Entries taken from a collection:
#####
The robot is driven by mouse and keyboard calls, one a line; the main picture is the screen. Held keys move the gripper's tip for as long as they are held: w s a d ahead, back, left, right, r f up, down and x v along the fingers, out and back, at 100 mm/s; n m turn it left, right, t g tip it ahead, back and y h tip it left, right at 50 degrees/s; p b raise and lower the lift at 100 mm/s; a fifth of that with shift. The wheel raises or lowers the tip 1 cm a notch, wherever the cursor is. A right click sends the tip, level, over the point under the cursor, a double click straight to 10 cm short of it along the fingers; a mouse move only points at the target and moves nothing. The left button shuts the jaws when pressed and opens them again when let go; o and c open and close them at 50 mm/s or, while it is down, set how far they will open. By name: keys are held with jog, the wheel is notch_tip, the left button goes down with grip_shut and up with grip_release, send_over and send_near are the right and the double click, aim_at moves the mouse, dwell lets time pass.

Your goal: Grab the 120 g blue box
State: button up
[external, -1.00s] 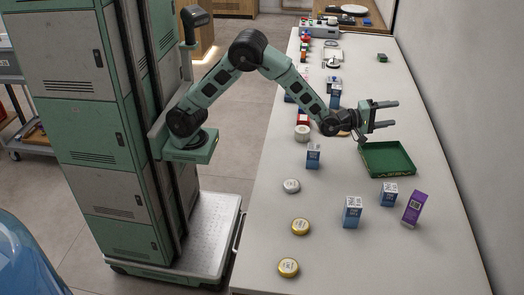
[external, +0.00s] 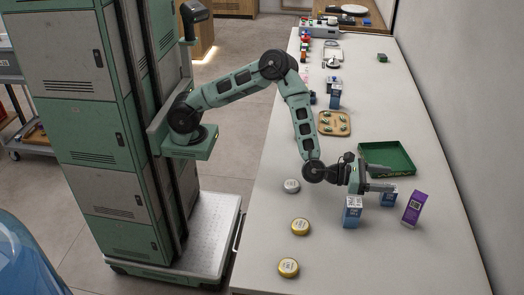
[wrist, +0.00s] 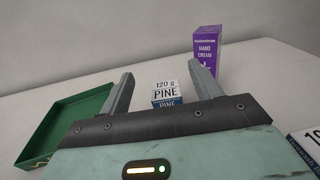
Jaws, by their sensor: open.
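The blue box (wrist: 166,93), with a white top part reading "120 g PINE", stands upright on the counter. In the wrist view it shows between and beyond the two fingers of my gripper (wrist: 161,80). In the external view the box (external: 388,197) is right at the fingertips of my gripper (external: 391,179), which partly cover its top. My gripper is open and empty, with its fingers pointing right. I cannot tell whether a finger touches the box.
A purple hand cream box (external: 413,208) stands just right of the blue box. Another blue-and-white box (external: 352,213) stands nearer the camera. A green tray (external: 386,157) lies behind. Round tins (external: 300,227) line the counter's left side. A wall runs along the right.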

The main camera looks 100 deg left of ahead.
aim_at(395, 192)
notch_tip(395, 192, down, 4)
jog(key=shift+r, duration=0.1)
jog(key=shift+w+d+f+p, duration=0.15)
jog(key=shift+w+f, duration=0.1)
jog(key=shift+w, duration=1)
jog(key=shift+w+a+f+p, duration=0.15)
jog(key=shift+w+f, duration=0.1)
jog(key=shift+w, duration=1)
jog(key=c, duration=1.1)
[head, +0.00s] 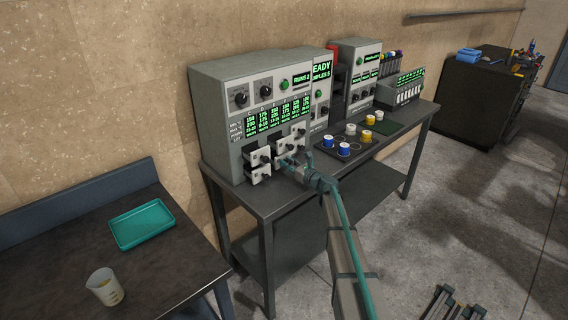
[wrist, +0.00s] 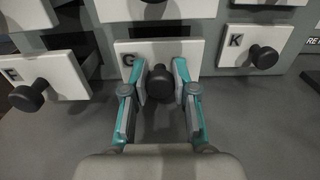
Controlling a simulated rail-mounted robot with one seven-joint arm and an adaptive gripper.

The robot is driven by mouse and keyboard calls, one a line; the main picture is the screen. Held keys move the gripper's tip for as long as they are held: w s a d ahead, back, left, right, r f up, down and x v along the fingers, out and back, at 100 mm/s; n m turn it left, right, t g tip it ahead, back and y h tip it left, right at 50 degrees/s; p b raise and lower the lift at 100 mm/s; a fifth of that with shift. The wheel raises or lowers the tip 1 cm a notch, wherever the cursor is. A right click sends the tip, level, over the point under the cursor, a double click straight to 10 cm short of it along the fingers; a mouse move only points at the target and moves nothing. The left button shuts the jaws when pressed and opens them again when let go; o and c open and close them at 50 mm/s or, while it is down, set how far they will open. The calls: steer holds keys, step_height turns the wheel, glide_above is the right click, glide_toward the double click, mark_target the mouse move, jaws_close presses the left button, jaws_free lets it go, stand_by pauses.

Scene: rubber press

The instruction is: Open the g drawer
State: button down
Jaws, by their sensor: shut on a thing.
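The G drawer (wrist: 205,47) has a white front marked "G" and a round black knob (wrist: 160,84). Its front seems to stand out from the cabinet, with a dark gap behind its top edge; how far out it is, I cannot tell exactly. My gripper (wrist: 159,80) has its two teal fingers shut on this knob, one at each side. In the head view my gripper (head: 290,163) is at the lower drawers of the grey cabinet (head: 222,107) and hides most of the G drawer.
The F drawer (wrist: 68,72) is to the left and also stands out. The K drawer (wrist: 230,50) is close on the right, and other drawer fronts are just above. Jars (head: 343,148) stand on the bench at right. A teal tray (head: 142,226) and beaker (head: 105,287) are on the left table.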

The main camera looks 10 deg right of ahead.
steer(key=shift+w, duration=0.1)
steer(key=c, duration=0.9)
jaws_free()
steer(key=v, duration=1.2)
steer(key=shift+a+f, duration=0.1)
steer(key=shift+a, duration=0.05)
#####
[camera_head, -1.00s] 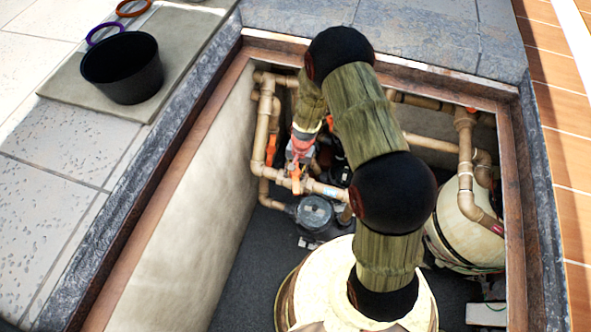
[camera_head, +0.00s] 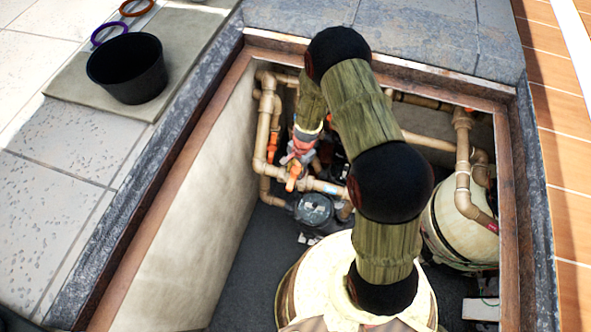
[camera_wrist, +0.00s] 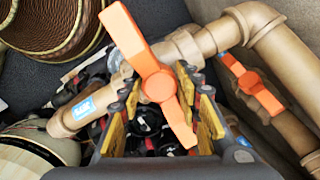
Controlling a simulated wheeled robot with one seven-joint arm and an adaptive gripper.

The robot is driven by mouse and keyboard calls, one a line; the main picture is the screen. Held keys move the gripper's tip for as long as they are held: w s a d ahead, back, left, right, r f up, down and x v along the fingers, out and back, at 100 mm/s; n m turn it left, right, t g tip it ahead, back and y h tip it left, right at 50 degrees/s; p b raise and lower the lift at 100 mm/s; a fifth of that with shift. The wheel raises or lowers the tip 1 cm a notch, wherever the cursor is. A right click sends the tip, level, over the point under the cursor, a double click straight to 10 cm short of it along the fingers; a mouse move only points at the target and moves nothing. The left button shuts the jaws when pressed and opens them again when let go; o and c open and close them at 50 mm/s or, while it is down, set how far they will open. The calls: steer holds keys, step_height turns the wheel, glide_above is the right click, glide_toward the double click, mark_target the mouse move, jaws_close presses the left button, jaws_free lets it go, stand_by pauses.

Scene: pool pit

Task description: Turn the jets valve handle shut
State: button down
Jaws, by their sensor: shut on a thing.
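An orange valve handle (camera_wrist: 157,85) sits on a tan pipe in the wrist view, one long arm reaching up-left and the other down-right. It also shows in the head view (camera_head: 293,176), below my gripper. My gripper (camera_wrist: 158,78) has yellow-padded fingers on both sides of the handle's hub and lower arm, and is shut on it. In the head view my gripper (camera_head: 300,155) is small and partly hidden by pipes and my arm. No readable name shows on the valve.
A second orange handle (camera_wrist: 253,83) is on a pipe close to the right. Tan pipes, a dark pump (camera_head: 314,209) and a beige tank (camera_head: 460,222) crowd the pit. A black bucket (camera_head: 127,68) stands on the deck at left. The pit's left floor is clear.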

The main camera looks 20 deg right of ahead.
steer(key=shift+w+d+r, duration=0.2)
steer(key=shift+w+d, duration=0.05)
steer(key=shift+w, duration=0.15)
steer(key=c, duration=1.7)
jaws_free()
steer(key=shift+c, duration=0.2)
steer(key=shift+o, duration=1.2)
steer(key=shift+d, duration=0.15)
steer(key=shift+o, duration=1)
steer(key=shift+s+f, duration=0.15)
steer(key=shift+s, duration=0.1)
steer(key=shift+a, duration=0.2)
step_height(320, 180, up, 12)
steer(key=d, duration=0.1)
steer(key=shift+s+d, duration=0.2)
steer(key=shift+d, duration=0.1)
#####
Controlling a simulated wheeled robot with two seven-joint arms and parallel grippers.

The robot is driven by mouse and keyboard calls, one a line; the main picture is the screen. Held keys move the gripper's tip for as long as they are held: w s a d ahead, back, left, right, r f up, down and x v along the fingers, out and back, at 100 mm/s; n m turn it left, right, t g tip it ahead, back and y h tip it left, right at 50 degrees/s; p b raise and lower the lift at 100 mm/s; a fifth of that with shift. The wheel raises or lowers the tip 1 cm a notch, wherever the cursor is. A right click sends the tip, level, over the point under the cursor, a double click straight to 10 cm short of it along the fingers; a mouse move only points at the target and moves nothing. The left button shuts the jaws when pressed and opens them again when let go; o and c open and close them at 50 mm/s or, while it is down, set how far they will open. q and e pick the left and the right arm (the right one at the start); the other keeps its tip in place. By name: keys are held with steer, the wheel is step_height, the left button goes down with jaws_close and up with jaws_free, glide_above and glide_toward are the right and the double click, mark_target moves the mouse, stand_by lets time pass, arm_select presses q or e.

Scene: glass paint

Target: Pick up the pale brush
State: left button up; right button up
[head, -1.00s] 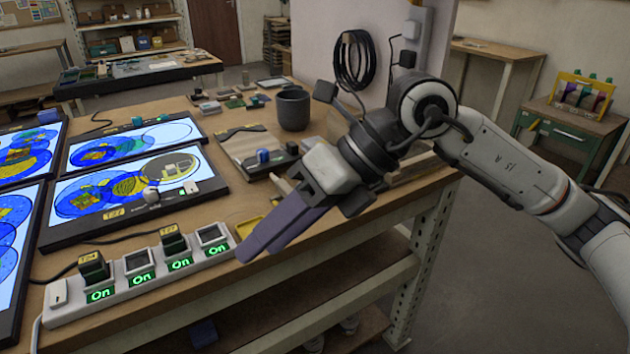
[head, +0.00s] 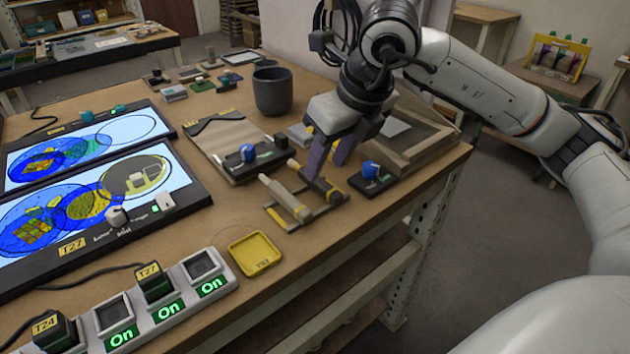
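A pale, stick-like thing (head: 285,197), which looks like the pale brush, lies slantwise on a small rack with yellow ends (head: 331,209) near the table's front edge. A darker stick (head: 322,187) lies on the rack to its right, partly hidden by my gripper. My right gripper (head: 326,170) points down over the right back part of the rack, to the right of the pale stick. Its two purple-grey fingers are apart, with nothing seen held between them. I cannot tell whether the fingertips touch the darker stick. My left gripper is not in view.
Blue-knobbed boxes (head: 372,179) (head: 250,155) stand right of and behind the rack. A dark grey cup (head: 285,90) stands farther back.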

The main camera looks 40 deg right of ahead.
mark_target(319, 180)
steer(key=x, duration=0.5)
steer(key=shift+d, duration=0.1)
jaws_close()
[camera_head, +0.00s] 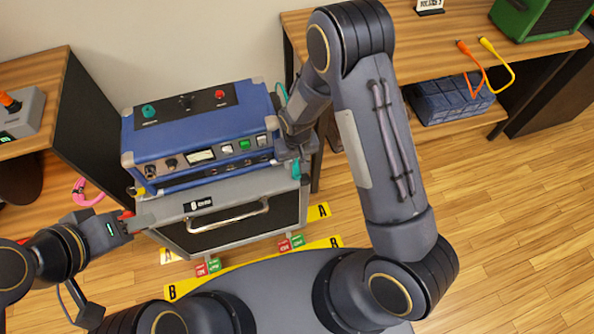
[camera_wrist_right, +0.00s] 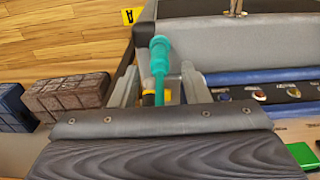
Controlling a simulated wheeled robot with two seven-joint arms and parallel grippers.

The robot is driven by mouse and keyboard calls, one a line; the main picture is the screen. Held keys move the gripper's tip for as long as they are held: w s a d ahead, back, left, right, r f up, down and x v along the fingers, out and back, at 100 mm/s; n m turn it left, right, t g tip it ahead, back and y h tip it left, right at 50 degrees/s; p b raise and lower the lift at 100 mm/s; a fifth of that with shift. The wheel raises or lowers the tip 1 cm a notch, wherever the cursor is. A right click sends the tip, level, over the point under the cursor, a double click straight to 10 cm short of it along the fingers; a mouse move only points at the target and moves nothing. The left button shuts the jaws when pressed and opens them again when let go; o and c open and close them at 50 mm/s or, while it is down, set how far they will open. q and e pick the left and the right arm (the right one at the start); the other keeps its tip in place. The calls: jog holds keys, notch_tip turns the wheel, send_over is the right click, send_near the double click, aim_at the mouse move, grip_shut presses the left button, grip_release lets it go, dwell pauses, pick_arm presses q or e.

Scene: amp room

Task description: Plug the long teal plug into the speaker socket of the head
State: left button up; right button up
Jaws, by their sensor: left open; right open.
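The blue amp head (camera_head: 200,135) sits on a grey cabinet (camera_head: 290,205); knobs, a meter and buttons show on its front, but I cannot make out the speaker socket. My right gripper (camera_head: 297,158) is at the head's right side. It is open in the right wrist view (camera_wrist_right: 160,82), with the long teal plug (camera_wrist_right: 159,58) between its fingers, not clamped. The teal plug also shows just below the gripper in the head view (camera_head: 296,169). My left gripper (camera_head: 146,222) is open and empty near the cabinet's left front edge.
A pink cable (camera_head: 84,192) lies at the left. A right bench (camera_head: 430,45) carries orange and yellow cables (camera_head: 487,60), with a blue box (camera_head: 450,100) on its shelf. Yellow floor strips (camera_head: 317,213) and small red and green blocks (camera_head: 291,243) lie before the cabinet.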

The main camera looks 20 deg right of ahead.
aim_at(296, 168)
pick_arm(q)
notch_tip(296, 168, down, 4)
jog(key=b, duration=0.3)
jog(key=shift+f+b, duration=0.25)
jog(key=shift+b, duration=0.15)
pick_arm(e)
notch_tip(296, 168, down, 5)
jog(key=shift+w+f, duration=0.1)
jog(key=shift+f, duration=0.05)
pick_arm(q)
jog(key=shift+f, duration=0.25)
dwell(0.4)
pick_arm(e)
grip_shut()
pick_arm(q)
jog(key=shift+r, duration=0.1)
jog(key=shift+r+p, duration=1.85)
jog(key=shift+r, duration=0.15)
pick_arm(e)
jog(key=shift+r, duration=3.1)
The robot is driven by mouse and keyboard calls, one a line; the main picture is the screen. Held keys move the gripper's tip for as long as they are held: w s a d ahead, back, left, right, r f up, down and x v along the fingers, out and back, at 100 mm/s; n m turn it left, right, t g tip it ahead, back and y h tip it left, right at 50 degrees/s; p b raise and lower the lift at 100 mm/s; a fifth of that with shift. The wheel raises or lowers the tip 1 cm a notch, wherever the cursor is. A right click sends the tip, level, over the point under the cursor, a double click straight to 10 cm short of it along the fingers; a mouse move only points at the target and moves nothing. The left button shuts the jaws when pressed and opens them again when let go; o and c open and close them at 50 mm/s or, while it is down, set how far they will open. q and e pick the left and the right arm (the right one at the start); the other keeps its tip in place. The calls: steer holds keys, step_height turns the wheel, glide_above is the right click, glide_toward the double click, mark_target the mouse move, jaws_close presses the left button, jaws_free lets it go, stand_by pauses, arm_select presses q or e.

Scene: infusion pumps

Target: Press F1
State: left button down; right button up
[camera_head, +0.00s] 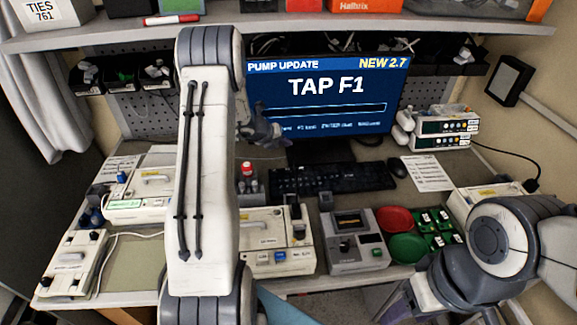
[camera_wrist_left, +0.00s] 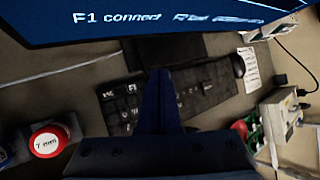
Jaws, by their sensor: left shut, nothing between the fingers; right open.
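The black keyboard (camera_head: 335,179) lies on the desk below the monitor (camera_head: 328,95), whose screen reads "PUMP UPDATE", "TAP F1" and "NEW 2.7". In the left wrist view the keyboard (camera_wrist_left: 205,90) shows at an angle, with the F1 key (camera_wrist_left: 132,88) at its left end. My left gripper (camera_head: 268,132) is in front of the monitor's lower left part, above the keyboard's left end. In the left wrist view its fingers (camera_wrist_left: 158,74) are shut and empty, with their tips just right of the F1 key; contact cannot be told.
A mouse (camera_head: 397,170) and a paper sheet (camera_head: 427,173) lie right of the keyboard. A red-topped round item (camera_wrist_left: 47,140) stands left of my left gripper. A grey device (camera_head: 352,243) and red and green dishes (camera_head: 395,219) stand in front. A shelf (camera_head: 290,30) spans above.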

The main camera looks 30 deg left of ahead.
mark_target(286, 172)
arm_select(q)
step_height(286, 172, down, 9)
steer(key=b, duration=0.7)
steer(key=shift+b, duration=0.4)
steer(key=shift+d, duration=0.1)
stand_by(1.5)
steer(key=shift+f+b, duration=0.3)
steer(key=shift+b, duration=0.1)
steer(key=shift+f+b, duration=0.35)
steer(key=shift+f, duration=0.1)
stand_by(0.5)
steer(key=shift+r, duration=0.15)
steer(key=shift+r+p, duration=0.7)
#####
Exercise description: Copy out every line from the data above that has "joint" in it.

Completed exercise:
Controlling a simulated rail-mounted robot with one seven-joint arm and an adaptive gripper.
Controlling a simulated wheeled robot with one seven-joint arm and an adaptive gripper.
Controlling a simulated wheeled robot with two seven-joint arms and parallel grippers.
Controlling a simulated wheeled robot with two seven-joint arms and parallel grippers.

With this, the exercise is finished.